Well, if the world is insane and headed for catastrophe in a way increasingly difficult to deny, normal human beings are going to be very freaked out by this. And that's good precisely because that is a normal human reaction. If people were not freaked out, then that would be something about which we should be very frightened. After all, generally only sociopaths are the ones who can remain eternally unaffected by the unfolding of dire events. And there are already more than enough sociopaths in this world, especially in the ranks of those who rule this planet!

On a practical level, that everybody is nuts is more likely to have detrimental than beneficial effects. People will cling to inappropriate courses of actions and self-defeating fantasy-notions about how to deal with the unfolding crises. But while there are things we could be doing on the collective level that could mitigate our predicament, once again, our institutions and mass psychology are not really set up to accomodate such courses of action. But on an existential level, it means you should love and accept people "warts and all" and do your best to constructively work within the realization that everybody is nuts.

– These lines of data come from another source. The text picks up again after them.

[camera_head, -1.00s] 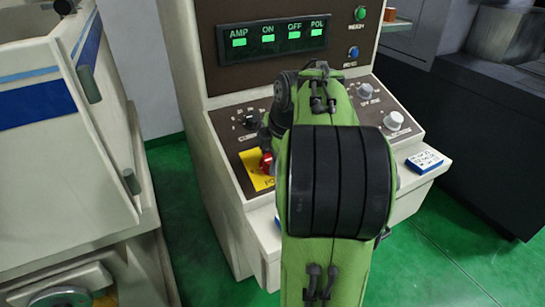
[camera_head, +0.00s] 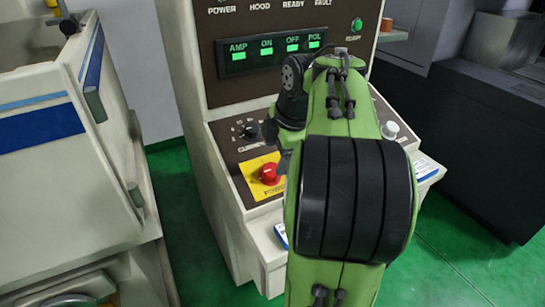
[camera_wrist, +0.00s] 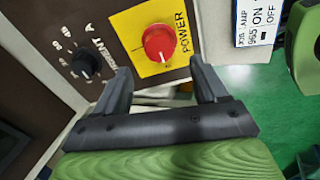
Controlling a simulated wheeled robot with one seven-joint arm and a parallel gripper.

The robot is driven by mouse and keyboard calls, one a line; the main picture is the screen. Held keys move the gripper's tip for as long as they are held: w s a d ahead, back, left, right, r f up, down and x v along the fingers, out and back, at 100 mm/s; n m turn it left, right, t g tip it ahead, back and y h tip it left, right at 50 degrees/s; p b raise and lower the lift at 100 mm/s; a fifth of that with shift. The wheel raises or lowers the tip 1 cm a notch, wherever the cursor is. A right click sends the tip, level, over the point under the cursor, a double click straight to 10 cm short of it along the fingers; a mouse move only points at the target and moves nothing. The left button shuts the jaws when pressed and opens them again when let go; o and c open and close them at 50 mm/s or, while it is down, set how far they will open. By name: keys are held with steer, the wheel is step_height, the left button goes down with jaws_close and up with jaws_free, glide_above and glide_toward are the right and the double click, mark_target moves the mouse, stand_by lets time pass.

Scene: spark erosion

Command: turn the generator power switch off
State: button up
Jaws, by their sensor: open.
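The generator power switch is a red round knob (camera_head: 269,173) on a yellow plate on the sloped brown panel of the cabinet. In the wrist view the red knob (camera_wrist: 159,42) sits beside the word POWER, with a pale line across its face. My gripper (camera_wrist: 160,72) is open and empty. In the wrist view its two fingertips are spread on either side of the knob's column, below it in the picture and apart from it. In the head view my green and black arm hides the fingers.
A black current dial (camera_wrist: 83,64) is on the panel beside the yellow plate. A white knob (camera_head: 390,130) is further right. A green-lit display (camera_head: 270,50) is above. A blue-and-white card (camera_wrist: 258,22) lies near the panel's edge. A pale machine (camera_head: 60,130) stands left.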

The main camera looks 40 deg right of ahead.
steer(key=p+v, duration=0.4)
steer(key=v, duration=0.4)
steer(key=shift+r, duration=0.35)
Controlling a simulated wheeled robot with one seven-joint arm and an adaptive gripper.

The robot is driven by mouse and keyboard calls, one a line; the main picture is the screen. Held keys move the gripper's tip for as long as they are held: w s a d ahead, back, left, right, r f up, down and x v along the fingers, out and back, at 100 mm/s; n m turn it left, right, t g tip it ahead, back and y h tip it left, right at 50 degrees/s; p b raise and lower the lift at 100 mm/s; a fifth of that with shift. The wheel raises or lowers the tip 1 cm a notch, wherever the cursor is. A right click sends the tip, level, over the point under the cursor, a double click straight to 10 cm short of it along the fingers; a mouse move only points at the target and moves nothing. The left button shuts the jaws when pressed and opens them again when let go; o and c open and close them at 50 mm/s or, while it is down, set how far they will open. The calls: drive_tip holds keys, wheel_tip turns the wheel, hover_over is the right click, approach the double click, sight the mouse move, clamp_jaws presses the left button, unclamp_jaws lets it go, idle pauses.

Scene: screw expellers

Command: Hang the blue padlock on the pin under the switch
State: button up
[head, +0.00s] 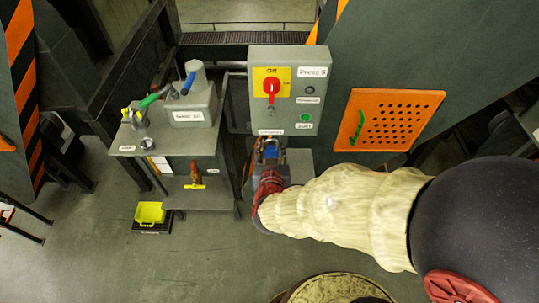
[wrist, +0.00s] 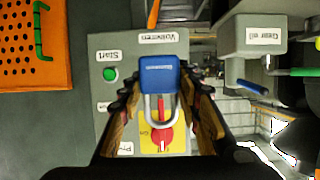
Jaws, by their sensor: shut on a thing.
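My gripper (head: 268,160) is shut on the blue padlock (wrist: 160,75), with one finger on each side of its body. The padlock's metal shackle (wrist: 161,112) points down in the wrist view. In that view, it overlaps the red switch (wrist: 162,136) and its yellow plate. In the head view, the padlock (head: 270,148) shows as a small blue patch at the fingertips, in front of the lower edge of the control box. The red switch (head: 271,86) is higher on the box.
The grey control box (head: 314,110) has a green start button (head: 305,117) and labels. An orange perforated panel (head: 388,118) is to its right. A grey workbench (head: 130,147) with blue and green handles is to its left. A yellow bin (head: 149,212) sits low beside the bench.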

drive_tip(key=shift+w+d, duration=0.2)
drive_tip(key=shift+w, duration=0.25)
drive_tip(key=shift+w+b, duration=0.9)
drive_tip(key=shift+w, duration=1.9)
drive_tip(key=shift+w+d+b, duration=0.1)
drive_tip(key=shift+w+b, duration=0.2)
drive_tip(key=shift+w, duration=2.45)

After all, just because we the commonfolk may lack agency to do anything about where the world is heading doesn't mean that our existences lack inherent worth. So just do what you can to make your little corner of the world a little brighter for those with whom you have interaction, and if they're not in a place where they're able to deal with hearing about the harsh realities of the world situation, then find something else of substance about which you might converse with others. When one has no agency on the collective level, one is left to do what one can on the personal level. My advice would be to try and do so in a spirit of, well, Love and Light. :-D

Oh yeah, and also don't take the Internet too seriously. As Darva Conger of "Who Wants To Marry A Millionaire" infamy said eleven years ago, "America is high school and the Internet is the bathroom wall."